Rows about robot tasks
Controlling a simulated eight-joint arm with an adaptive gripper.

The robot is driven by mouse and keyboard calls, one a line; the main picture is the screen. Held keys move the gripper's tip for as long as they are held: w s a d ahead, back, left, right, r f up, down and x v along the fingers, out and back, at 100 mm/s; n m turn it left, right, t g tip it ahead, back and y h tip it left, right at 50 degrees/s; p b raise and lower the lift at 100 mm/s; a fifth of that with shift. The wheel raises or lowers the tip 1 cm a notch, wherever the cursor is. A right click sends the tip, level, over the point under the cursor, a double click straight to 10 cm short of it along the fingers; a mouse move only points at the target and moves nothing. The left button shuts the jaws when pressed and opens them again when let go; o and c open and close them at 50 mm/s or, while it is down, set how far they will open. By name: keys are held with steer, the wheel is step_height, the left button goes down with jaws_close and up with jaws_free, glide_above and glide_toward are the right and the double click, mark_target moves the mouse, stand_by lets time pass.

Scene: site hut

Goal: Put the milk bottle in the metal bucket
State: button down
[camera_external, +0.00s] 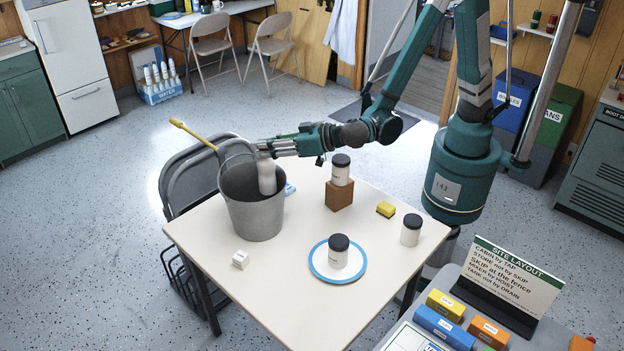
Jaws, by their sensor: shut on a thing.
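The grey metal bucket (256,220) stands upright at the left corner of the cream table. My gripper (264,151) is at the right side of the bucket's mouth, shut on the top of the milk bottle (267,178). The bottle is pale with a faint pinkish tone and hangs roughly upright.
Black-lidded jars stand on a brown block (339,195), a blue-rimmed plate (320,262) and the table's right (411,231). A yellow sponge (386,209) and white cube (240,260) lie on the table (290,305).

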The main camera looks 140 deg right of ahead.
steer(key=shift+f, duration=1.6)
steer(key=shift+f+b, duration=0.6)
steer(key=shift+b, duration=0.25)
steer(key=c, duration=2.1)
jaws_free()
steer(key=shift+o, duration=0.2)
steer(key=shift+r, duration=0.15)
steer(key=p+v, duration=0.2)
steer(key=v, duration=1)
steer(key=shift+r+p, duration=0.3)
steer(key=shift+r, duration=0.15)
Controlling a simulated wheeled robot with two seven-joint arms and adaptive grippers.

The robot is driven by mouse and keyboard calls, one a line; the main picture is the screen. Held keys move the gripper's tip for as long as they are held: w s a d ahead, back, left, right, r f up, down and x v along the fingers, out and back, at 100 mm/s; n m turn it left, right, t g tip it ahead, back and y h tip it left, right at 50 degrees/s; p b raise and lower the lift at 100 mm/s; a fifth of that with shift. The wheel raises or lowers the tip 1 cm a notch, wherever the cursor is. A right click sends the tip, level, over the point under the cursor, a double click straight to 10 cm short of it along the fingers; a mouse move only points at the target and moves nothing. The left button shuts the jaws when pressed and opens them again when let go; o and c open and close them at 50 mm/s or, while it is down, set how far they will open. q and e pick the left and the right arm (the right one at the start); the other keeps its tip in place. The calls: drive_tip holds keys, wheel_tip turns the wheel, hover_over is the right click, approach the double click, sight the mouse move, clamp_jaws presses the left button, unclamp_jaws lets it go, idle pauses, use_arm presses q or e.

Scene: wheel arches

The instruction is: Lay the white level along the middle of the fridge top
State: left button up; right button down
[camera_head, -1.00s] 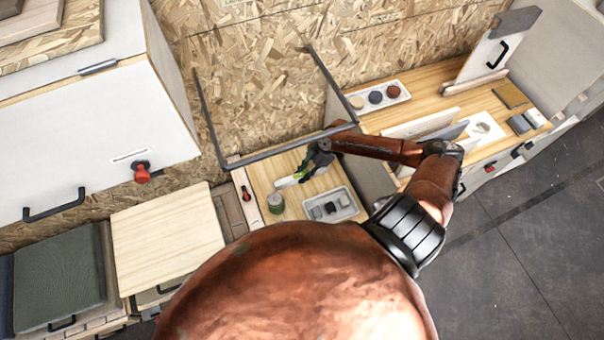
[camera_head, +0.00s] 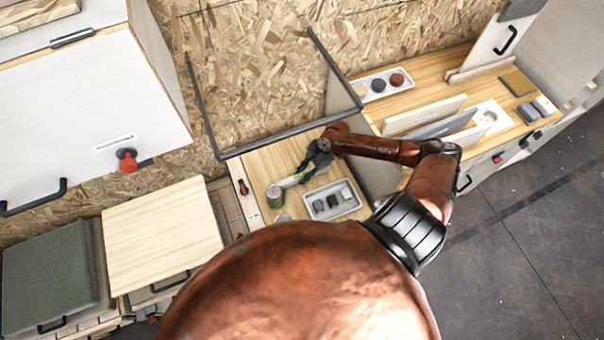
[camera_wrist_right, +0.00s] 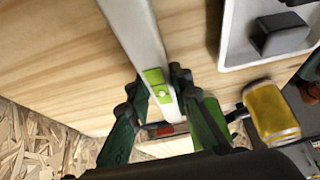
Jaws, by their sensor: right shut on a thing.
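The white level (camera_wrist_right: 140,38) is a long pale bar with a green vial block, running up the right wrist view. My right gripper (camera_wrist_right: 160,97) is shut on it near the vial. In the head view the right gripper (camera_head: 308,170) shows dark and green, with the level (camera_head: 289,182) sticking out to its left. Both are over a pale wooden top (camera_head: 262,162), apparently the fridge top. Whether the level touches the wood I cannot tell. The gripper and arm hide part of it. My left gripper is not in view.
A dark rail frame (camera_head: 270,143) runs along the back. A yellow-ended object (camera_wrist_right: 270,112) shows right of the gripper.

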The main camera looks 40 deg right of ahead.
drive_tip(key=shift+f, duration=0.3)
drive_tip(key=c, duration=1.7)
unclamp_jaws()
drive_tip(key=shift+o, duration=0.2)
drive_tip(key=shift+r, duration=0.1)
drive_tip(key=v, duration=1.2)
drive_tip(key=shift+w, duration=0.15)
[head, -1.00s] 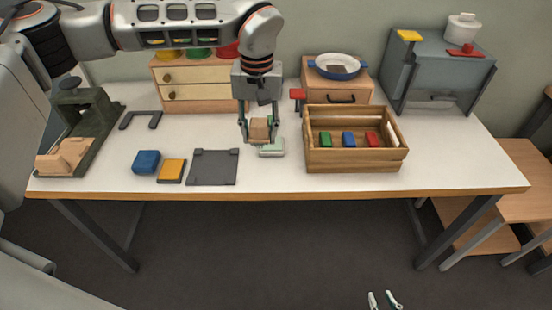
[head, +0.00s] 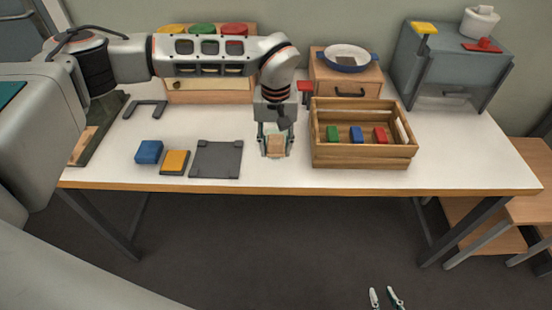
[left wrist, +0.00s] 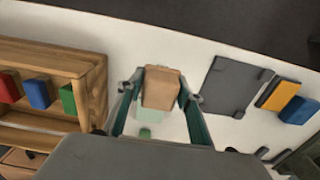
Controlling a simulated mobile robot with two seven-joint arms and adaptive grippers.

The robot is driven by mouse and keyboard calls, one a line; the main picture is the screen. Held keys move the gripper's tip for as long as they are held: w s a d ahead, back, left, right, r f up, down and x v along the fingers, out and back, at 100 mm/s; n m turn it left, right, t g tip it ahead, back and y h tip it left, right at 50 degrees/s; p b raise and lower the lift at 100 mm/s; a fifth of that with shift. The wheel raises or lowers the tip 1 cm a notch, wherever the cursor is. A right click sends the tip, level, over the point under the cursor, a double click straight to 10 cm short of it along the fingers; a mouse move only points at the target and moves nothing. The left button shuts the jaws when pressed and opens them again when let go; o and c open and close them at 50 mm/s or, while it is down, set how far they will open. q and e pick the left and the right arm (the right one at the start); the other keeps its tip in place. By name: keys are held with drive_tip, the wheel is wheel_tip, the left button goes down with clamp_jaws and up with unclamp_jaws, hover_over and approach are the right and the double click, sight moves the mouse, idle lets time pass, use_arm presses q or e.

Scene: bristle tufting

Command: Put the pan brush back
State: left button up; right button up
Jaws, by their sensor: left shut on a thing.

**Given request:** Nothing but the lines from the one with "Jaws, by their sensor: right shut on a thing." down to the one with "[left wrist, +0.00s]" should be printed, both of them included. Leave out the pictures.

**Result of this exercise:**
Jaws, by their sensor: right shut on a thing.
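The white level (camera_wrist_right: 140,38) is a long pale bar with a green vial block, running up the right wrist view. My right gripper (camera_wrist_right: 160,97) is shut on it near the vial. In the head view the right gripper (camera_head: 308,170) shows dark and green, with the level (camera_head: 289,182) sticking out to its left. Both are over a pale wooden top (camera_head: 262,162), apparently the fridge top. Whether the level touches the wood I cannot tell. The gripper and arm hide part of it. My left gripper is not in view.
A dark rail frame (camera_head: 270,143) runs along the back. A yellow-ended object (camera_wrist_right: 270,112) shows right of the gripper.

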The main camera looks 40 deg right of ahead.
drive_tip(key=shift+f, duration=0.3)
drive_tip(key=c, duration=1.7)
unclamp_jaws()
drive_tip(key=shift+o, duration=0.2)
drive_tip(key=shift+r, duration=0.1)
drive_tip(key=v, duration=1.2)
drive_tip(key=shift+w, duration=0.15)
[head, -1.00s] 
[head, +0.00s] 
[left wrist, +0.00s] 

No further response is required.